Even though contesting a will is usually an expensive and long process, it might be the only way for you to recover the property that belongs to you when a loved one passes away.
A document which states the wishes of a person when they die is called a last will and testament. A will is a crucial part of estate planning, and it basically has a legal mandate detailing how the property of the deceased should be distributed. Beneficiaries are listed in the will; those individuals or companies you want your property to be distributed to after you pass away.
Regarding the beneficiaries, while others get precise bequests, there are others who will get what is called the residual estate, which consists of the remaining assets.
A situation can arise when someone is not happy with their particular share of the estate, or maybe they were not included in the will but they feel that they should have been. In that case, that person can contest the will. When you contest a will, it means that you are challenging the terms of the document in probate court. This is usually done with the assistance of a lawyer.
However, a lot of the claims are not a success. This is because one has to have a legal basis to contest it; you don’t do it simply because you feel like it. Plus, you have a better chance of success if you are already listed as a beneficiary, your name was in an earlier will of the deceased person, or you were entitled to inherit property had that will never be drafted.
In order to have a legal basis to contest a will, you have to be in a position to prove some kind of illegality in the way the will was drafted. However, even if the way the assets were distributed may seem unfair, you will not succeed with your claim if the last will and testament is ironclad.
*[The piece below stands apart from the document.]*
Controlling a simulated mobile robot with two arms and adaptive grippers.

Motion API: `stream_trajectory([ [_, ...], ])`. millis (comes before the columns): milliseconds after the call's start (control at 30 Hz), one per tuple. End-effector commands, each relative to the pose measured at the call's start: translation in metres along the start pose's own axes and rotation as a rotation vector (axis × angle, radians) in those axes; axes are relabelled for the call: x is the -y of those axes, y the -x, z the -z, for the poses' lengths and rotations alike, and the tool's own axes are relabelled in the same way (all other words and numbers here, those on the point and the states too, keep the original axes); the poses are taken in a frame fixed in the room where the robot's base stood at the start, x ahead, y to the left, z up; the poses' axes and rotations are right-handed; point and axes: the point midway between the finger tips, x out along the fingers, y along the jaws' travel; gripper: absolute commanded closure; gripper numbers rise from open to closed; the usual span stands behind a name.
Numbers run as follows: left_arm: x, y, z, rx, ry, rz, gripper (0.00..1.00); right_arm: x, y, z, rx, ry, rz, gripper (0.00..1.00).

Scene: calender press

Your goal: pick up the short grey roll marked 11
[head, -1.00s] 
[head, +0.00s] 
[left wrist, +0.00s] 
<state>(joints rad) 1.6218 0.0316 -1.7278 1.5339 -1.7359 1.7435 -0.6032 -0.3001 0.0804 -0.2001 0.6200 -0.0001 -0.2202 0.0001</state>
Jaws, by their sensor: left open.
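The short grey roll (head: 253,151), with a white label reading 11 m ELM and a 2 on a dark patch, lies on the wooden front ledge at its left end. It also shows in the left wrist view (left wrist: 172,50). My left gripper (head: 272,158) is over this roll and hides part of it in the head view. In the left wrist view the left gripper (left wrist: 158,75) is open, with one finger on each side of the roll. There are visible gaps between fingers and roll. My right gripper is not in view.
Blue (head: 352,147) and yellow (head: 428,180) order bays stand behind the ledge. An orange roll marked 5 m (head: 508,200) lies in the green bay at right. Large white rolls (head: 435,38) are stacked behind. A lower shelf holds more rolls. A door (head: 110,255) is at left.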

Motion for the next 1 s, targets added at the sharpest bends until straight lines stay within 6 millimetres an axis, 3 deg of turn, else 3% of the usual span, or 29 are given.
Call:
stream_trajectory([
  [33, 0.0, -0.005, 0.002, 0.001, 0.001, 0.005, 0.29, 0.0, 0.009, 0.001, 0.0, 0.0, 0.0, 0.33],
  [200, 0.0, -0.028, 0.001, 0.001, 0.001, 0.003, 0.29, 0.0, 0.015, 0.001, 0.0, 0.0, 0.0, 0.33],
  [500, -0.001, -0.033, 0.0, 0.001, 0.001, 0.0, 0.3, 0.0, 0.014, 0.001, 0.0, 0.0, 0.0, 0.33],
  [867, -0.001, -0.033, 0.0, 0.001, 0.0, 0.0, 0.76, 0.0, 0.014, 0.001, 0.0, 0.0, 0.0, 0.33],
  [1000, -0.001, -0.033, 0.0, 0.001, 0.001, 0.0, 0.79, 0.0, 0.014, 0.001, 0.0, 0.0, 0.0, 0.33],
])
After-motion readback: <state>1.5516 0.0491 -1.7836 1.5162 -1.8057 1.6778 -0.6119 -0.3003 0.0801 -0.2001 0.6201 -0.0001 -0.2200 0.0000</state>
The following “interested parties” have legal standing for contesting a will:
Beneficiaries already listed in the will
Beneficiaries listed in the deceased’s previous will, those written out of the newest will, or those who had their share of the estate substantially reduced by the recent will.
Someone who is not listed in the will but who qualifies to benefit from the estate as a result of the state intestacy laws. That person is eligible to benefit even in the absence of a written will. A good example is a spouse or a child.
Even if you have standing, in order to contest the will, you must have a very good reason. The following are the legal reasons why someone might challenge a will:
The testator lacked mental competence
The testator who wrote the will, must have sufficient mental capacity to draft the will.
A testator who drafts the will with a sound mind is said to have what is called testamentary capacity. What that means is that the testator comprehends the consequences of drafting the last will and testament, naming beneficiaries and also understands his estate’s nature.
The testator was unduly influenced
If the testator was maliciously convinced by anyone, even a relative, to leave them a bigger share of the testator’s estate, that is referred to as undue influence. If the testator drafted the will under undue influence, then the will can be contested in court.
As long as the last will and testament is not legally valid, it can be contested. A valid will has to follow specific laws:
One of the requirements is that the will must be signed by two witnesses. There are some states which have a requirement that beneficiaries cannot be witnesses.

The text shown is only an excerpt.